● **Records for processing**:
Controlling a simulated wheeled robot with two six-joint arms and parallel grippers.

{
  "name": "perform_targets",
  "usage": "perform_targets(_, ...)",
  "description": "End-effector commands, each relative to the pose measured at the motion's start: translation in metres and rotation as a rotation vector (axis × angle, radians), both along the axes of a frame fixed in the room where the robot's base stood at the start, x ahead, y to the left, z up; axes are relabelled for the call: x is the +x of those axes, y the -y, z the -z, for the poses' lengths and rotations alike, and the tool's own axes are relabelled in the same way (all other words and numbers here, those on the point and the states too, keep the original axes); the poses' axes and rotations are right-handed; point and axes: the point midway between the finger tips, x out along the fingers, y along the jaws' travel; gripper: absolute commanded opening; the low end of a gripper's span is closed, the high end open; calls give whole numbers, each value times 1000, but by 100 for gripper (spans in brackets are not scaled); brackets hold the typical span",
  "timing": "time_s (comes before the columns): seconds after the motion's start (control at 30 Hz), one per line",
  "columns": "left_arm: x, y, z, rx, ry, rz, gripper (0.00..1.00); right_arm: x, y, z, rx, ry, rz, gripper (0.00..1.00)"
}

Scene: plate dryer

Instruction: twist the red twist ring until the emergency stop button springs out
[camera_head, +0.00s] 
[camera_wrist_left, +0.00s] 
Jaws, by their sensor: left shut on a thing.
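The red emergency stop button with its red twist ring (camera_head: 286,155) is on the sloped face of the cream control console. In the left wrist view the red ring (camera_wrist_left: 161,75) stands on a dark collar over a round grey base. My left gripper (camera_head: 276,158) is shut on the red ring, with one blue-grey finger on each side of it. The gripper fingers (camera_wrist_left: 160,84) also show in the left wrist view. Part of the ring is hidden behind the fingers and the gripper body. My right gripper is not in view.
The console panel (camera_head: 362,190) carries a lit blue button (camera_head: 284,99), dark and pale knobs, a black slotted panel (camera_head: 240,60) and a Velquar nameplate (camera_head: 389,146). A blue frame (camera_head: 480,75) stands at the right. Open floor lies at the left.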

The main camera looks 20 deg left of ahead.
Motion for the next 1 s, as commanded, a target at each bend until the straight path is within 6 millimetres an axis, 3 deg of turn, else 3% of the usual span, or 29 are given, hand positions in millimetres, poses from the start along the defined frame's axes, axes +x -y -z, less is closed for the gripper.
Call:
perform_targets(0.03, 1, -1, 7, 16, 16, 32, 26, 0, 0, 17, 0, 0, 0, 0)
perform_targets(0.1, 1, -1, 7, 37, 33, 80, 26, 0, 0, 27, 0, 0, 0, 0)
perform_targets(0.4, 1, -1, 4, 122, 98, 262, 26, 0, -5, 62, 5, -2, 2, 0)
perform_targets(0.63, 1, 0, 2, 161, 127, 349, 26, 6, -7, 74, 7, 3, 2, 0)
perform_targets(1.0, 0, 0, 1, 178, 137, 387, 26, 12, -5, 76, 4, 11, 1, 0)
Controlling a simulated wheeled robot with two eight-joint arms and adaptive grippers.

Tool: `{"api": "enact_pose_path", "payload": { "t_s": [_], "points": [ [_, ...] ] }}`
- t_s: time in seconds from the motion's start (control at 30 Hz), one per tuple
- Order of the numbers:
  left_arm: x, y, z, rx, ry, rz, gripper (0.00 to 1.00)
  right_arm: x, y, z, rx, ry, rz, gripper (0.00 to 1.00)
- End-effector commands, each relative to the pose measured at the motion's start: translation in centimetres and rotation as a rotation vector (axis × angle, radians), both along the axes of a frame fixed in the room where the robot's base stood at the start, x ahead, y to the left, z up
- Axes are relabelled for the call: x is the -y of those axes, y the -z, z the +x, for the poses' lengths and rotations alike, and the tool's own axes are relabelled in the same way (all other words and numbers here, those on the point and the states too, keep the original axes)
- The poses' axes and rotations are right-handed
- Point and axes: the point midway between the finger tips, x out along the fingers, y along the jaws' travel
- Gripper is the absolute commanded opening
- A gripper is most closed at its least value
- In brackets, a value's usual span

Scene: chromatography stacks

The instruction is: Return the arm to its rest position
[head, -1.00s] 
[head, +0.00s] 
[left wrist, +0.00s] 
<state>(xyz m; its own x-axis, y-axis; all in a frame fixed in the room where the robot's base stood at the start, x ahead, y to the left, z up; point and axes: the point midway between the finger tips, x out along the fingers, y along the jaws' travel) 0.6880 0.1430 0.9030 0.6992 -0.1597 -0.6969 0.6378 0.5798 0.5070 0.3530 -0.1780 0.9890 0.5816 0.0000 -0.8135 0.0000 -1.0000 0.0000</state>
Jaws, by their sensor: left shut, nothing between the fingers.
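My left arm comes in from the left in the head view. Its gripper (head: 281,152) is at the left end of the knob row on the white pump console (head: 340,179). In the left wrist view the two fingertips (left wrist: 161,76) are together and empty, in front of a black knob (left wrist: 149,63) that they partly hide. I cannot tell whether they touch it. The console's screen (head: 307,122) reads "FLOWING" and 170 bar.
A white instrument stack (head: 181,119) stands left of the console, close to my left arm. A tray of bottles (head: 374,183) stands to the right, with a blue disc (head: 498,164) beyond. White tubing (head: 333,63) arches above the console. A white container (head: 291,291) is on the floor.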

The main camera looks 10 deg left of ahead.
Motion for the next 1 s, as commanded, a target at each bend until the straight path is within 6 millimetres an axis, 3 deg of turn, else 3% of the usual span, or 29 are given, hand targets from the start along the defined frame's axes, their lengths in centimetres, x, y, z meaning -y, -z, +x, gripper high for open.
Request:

● **What is required**:
Your task is to reproduce exactly the lines beginning at the line containing "right_arm: x, y, z, rx, ry, rz, gripper (0.00 to" and ending at the line containing "- End-effector commands, each", inclusive.

● **Answer to this task**:
  right_arm: x, y, z, rx, ry, rz, gripper (0.00 to 1.00)
- End-effector commands, each relative to the pose measured at the motion's start: translation in centimetres and rotation as a rotation vector (axis × angle, radians), both along the axes of a frame fixed in the room where the robot's base stood at the start, x ahead, y to the left, z up

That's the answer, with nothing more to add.